# [INSTRUCTION]
Restrict the output to the lines below starting at the one that contains "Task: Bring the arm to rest" and ending at the one that contains "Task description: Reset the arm", and restate them word for word, both ends included.

[Data records]

○ ○ ○ ○ ○ ○ ○

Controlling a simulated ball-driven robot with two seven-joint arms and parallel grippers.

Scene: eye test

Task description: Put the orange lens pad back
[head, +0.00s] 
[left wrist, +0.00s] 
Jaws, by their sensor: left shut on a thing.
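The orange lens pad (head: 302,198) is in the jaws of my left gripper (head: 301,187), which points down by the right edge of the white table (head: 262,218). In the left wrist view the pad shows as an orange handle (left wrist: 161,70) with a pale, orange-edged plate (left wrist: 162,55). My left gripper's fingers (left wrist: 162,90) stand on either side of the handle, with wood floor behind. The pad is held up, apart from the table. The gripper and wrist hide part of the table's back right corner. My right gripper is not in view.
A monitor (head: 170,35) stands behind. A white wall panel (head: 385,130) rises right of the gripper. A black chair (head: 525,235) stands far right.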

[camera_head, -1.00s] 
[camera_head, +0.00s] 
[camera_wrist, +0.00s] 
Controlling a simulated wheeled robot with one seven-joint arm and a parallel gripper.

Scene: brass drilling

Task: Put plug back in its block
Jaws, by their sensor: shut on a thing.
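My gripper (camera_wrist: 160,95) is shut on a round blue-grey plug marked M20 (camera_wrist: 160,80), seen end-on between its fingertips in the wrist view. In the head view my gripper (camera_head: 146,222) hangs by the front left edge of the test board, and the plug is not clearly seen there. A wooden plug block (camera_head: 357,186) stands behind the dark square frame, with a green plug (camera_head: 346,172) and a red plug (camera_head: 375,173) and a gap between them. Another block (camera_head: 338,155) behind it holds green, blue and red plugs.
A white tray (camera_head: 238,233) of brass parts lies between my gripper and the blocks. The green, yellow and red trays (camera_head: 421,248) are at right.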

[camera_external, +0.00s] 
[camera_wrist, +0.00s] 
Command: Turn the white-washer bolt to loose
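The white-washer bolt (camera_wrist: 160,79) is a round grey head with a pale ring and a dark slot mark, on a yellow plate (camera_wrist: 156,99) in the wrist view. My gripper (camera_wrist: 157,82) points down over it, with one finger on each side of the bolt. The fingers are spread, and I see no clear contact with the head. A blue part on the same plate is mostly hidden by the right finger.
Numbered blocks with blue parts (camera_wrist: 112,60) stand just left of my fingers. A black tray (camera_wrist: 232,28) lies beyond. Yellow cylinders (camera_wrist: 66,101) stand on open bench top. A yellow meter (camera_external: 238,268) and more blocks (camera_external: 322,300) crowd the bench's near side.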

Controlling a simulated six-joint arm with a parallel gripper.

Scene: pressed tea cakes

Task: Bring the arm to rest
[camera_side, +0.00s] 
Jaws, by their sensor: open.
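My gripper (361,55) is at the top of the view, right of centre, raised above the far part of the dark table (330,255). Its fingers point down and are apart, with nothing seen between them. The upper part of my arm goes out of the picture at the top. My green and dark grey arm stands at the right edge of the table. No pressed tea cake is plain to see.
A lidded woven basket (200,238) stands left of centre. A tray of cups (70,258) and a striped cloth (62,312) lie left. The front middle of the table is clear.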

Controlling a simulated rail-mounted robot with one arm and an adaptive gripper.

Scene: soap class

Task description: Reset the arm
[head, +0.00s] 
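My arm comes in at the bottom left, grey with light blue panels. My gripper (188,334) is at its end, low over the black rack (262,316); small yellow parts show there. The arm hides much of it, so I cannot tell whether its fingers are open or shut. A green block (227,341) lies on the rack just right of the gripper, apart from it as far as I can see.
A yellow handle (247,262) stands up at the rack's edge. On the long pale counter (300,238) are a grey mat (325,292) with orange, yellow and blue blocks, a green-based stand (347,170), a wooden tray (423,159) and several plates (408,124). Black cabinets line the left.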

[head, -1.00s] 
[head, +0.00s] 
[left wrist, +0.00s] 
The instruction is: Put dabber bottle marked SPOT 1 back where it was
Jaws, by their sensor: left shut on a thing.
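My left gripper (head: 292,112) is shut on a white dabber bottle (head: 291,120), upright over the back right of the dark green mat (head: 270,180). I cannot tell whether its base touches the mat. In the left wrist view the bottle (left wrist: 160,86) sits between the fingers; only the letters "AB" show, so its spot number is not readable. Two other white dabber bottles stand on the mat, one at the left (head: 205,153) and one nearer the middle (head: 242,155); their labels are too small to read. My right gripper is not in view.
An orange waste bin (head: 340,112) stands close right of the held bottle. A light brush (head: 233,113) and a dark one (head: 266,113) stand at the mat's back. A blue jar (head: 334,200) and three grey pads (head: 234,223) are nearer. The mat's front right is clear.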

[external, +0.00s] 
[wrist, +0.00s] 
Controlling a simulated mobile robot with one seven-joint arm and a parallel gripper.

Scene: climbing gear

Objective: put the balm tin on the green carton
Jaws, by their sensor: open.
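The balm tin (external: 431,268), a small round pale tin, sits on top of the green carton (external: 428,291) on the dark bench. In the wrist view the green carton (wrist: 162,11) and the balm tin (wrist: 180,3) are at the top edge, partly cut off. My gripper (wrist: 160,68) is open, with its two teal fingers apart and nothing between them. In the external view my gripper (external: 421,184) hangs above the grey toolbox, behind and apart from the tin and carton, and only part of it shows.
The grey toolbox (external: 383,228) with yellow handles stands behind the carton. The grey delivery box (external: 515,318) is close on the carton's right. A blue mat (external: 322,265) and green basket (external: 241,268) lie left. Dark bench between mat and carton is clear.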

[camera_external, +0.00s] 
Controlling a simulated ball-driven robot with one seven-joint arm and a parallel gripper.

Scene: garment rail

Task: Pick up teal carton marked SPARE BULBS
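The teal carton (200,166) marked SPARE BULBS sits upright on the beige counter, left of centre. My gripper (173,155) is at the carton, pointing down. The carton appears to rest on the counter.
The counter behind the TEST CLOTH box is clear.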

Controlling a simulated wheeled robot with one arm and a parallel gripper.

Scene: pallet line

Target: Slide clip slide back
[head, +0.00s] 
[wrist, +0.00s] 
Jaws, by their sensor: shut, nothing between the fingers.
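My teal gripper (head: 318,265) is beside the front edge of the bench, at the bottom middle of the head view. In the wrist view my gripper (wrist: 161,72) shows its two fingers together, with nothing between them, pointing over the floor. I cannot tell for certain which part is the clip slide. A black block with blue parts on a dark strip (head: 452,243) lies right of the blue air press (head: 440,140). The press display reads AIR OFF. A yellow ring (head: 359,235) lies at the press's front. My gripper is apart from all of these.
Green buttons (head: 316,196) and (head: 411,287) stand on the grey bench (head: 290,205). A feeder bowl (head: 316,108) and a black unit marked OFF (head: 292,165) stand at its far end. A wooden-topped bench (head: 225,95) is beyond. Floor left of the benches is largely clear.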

○ ○ ○ ○ ○ ○ ○

# [WRITTEN REPLY]
Task: Bring the arm to rest
[camera_side, +0.00s] 
Jaws, by their sensor: open.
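My gripper (361,55) is at the top of the view, right of centre, raised above the far part of the dark table (330,255). Its fingers point down and are apart, with nothing seen between them. The upper part of my arm goes out of the picture at the top. My green and dark grey arm stands at the right edge of the table. No pressed tea cake is plain to see.
A lidded woven basket (200,238) stands left of centre. A tray of cups (70,258) and a striped cloth (62,312) lie left. The front middle of the table is clear.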

Controlling a simulated rail-mounted robot with one arm and an adaptive gripper.

Scene: soap class

Task description: Reset the arm

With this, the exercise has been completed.